> **Required work**:
Exact copies are required of the lines from the line containing "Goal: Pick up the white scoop" through the final line of the listing, both included, and of no other lines.

Start of Recorded data

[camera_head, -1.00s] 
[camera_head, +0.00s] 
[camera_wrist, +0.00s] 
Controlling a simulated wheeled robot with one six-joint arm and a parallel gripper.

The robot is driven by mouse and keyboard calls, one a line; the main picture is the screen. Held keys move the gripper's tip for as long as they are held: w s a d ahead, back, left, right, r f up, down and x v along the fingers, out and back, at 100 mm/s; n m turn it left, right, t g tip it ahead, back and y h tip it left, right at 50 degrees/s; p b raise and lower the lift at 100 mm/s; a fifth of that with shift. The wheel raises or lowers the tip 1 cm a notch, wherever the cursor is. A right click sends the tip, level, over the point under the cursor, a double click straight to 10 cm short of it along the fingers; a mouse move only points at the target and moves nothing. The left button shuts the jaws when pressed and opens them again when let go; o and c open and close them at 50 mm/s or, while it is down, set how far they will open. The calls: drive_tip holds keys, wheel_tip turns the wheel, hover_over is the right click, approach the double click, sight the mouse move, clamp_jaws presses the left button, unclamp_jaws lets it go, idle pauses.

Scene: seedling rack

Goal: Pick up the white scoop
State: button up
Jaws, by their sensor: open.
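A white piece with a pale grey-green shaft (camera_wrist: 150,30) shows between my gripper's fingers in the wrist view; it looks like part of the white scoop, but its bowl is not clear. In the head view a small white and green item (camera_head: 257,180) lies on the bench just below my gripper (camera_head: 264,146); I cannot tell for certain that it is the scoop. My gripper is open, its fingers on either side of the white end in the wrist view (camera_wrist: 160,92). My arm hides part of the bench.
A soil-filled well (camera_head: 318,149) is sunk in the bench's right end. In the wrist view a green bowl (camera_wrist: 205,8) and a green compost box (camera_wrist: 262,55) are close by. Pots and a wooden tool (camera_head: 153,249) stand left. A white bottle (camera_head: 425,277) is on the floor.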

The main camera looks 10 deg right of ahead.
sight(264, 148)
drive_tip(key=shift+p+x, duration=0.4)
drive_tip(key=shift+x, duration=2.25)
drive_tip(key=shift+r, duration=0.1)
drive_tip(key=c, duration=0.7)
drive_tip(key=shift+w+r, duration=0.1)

End of Recorded data

> **Exercise response**:
Goal: Pick up the white scoop
State: button up
Jaws, by their sensor: open.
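A white piece with a pale grey-green shaft (camera_wrist: 150,30) shows between my gripper's fingers in the wrist view; it looks like part of the white scoop, but its bowl is not clear. In the head view a small white and green item (camera_head: 257,180) lies on the bench just below my gripper (camera_head: 264,146); I cannot tell for certain that it is the scoop. My gripper is open, its fingers on either side of the white end in the wrist view (camera_wrist: 160,92). My arm hides part of the bench.
A soil-filled well (camera_head: 318,149) is sunk in the bench's right end. In the wrist view a green bowl (camera_wrist: 205,8) and a green compost box (camera_wrist: 262,55) are close by. Pots and a wooden tool (camera_head: 153,249) stand left. A white bottle (camera_head: 425,277) is on the floor.

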The main camera looks 10 deg right of ahead.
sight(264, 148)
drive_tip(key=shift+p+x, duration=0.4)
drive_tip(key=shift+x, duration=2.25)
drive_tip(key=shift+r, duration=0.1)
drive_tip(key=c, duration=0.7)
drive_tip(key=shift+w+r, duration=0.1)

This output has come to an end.